Retype everything from the line that contains "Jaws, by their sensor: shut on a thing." down to the line that contains "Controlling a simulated", inclusive, without altering or adding anything.

---

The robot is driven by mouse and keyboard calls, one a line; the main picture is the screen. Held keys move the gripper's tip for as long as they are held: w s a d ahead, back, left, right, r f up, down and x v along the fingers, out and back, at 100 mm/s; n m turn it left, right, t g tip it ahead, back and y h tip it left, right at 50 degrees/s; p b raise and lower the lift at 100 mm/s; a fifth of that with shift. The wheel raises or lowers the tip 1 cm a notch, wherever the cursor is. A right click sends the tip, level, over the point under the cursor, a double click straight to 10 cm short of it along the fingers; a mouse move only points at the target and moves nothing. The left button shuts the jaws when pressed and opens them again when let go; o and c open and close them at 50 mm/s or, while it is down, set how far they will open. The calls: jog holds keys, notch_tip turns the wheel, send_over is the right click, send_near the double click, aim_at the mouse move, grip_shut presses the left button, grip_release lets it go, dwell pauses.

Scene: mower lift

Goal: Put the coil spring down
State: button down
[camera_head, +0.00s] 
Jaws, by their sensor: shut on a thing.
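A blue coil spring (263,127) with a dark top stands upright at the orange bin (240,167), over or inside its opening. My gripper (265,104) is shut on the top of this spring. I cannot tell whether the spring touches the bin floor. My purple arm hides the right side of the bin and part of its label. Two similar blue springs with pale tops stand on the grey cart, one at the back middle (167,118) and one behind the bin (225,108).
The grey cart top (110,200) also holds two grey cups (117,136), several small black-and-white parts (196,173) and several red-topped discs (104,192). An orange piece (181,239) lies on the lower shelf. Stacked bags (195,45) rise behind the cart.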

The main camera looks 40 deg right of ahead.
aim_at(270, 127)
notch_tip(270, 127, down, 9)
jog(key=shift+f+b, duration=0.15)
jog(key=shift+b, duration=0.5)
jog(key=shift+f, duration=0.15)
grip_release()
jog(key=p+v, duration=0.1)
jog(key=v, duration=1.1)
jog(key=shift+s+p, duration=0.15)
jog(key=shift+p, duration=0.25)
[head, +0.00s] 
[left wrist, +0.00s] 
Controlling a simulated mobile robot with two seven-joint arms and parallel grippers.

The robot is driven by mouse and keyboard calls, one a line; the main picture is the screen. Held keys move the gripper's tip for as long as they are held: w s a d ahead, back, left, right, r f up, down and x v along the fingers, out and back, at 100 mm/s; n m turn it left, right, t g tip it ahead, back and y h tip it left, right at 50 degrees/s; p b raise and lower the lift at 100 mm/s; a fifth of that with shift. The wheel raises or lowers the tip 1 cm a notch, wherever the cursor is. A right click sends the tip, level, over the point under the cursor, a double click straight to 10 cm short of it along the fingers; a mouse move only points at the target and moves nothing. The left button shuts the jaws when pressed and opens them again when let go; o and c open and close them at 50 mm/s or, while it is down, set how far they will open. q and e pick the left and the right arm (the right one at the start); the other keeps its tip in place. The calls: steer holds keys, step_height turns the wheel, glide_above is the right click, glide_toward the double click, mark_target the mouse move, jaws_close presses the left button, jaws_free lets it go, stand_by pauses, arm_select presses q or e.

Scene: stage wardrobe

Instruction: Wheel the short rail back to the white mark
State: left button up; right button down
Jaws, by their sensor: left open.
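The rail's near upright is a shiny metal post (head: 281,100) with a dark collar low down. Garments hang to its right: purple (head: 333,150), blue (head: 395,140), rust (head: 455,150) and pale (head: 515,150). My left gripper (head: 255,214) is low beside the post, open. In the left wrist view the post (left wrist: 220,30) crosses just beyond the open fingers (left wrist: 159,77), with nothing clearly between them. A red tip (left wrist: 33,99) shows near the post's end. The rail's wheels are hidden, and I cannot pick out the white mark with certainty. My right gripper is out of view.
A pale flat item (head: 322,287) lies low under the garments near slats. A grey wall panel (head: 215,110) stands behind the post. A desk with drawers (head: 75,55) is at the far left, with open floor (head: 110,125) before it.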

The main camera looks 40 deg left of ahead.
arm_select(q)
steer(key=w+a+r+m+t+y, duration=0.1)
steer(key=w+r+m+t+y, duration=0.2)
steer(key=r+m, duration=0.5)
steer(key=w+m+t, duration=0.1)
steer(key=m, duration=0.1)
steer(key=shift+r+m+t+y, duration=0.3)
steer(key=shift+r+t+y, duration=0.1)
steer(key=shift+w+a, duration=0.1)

---

_Written reply:_
Jaws, by their sensor: shut on a thing.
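A blue coil spring (263,127) with a dark top stands upright at the orange bin (240,167), over or inside its opening. My gripper (265,104) is shut on the top of this spring. I cannot tell whether the spring touches the bin floor. My purple arm hides the right side of the bin and part of its label. Two similar blue springs with pale tops stand on the grey cart, one at the back middle (167,118) and one behind the bin (225,108).
The grey cart top (110,200) also holds two grey cups (117,136), several small black-and-white parts (196,173) and several red-topped discs (104,192). An orange piece (181,239) lies on the lower shelf. Stacked bags (195,45) rise behind the cart.

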The main camera looks 40 deg right of ahead.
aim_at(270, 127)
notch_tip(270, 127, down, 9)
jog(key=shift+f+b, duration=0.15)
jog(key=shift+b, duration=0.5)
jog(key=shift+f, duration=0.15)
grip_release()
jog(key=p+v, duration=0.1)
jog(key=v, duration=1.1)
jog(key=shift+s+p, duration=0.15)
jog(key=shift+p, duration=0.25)
[head, +0.00s] 
[left wrist, +0.00s] 
Controlling a simulated mobile robot with two seven-joint arms and parallel grippers.

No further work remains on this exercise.